Past Event

15991

Local institutions and Cooperation in the Presence of Migration: Evidence from the Democratic Republic of Congo

20 March 2014 13:00–14:30

Resource Centre, School of Global Studies, Arts Road, University of Sussex, Brighton BN1 9SJ

The fourth Conflict, Violence and Development seminar this term will be hosted jointly with the University of Sussex SAC and will be held in the Global Studies Resource Centre. Peter van der Windt presents his work in progress on ‘Local institutions and Cooperation in the Presence of Migration: Evidence from the Democratic Republic of Congo’.

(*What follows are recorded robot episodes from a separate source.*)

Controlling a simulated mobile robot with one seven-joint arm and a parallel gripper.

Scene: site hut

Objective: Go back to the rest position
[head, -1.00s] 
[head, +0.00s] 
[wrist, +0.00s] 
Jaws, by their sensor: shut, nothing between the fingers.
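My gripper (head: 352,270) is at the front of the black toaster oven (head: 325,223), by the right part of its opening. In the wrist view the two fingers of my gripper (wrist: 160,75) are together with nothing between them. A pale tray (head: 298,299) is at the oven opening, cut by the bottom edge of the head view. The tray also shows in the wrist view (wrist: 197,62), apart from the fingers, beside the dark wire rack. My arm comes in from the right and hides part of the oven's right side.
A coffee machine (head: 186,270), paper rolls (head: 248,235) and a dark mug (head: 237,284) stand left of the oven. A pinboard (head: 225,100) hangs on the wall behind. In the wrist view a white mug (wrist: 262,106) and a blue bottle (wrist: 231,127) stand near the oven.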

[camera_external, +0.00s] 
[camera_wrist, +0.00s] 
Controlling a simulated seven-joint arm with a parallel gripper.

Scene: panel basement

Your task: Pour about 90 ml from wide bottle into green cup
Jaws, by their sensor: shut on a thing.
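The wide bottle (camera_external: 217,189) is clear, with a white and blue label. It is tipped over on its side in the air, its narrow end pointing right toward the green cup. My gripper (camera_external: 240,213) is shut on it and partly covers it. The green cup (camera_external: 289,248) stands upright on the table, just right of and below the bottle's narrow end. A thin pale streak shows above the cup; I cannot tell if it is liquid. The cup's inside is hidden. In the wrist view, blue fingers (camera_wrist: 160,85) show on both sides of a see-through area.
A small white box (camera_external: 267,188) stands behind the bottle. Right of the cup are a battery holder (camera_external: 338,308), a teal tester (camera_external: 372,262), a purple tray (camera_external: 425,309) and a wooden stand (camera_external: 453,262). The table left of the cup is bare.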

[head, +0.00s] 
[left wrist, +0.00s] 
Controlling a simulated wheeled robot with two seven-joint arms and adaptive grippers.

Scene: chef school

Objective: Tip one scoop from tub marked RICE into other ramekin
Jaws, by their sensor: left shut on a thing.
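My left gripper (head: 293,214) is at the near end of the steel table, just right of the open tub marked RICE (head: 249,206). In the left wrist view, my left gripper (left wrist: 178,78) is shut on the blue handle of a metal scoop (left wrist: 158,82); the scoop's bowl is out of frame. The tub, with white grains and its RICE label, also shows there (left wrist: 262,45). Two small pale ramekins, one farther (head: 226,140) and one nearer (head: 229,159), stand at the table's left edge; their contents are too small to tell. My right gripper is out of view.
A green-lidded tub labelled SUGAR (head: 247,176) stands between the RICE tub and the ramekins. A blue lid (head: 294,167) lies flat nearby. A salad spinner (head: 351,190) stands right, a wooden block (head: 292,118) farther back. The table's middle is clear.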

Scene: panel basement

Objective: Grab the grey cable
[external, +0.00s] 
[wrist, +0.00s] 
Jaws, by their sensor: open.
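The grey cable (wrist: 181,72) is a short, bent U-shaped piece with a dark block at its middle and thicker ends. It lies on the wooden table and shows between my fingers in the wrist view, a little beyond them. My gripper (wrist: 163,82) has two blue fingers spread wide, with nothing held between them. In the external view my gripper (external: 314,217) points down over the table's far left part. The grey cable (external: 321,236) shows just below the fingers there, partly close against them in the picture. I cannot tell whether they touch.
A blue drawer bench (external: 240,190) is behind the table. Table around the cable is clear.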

Households in the developing world depend on cooperation within the village to mitigate risk, yet the literature suggests that such cooperation is endangered by high levels of rural migration. Using a set of innovative experiments in the Democratic Republic of Congo, the seminar paper explores cooperative behaviours between natives and migrants at the village level, and the role of local institutions on such within-village cooperation.

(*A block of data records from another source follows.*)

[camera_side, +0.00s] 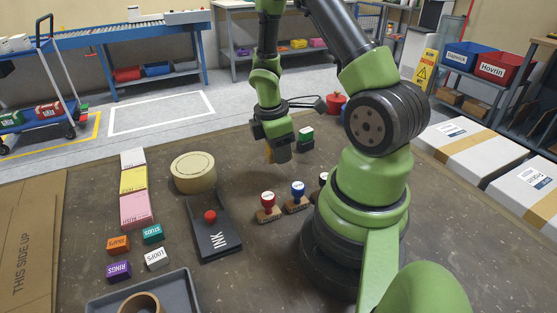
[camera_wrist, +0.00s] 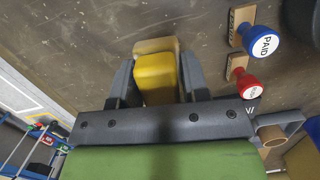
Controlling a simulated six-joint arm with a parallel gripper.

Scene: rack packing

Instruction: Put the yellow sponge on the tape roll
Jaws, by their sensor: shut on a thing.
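My gripper (camera_wrist: 157,84) is shut on the yellow sponge (camera_wrist: 156,74), which sits between its two dark fingers in the wrist view. In the side view my gripper (camera_side: 279,158) hangs over the table, and only a sliver of the sponge (camera_side: 268,154) shows beside the fingers. I cannot tell whether the sponge touches the table. The tape roll (camera_side: 193,172) is a beige ring lying flat on the table, to the left of my gripper and apart from it. The tape roll is not clearly visible in the wrist view.
A green-topped stamp (camera_side: 306,138) stands near my gripper. A grey tray (camera_side: 180,285) is at the front.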

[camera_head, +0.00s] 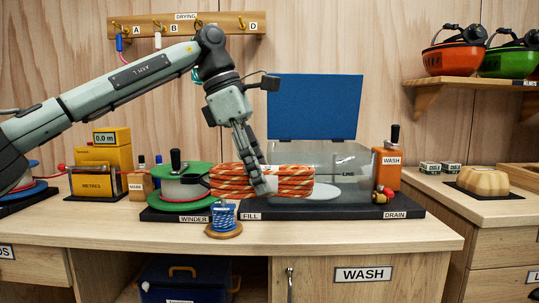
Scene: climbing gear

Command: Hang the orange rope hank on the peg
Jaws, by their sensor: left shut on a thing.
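The orange rope hank (295,181) is a thick horizontal bundle of orange and pale strands. It is in front of the clear wash tank, at the right side of the green-flanged winder drum. My left gripper (262,178) reaches down from above and is shut on the hank's middle. I cannot tell whether the hank touches the bench. The wooden drying rail (188,24) is on the back wall, with pegs by labels A, B and D. My right gripper is not in view.
The winder (184,190) stands left of the clear tank (345,170), whose blue lid (315,106) is raised. A small blue cord spool (223,219) stands in front. Helmets (454,57) sit on a shelf.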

Conscious of the risks posed by migrants and to avoid exploitation by local despots, international actors often bypass or actively undermine local institutions. Using experimental variation and a downstream experiment, this study finds causal evidence that 1) local institutions are resilient to outside intervention, and that 2) local institutions, and not international actors, are important in sustaining native-migrant cooperation. This study challenges the basis for current international interventions, and provides scarce micro-level evidence for the important role local institutions play in divided society in areas where the state is weak.

About the Speaker:

Peter van der Windt is in the Department of Political Science at Columbia University, and a Graduate Fellow at the Earth Institute and at Columbia’s CSDS. Peter’s research explores the impact, determinants and role of governance structures in areas where the state is weak. A recent project explored relations between rural migration and cooperation, in Central Africa, based on 18 months fieldwork in the DRC. His research in Congo’s South Kivu province utilised mobile phones to map local events in real time from hard to reach conflict areas.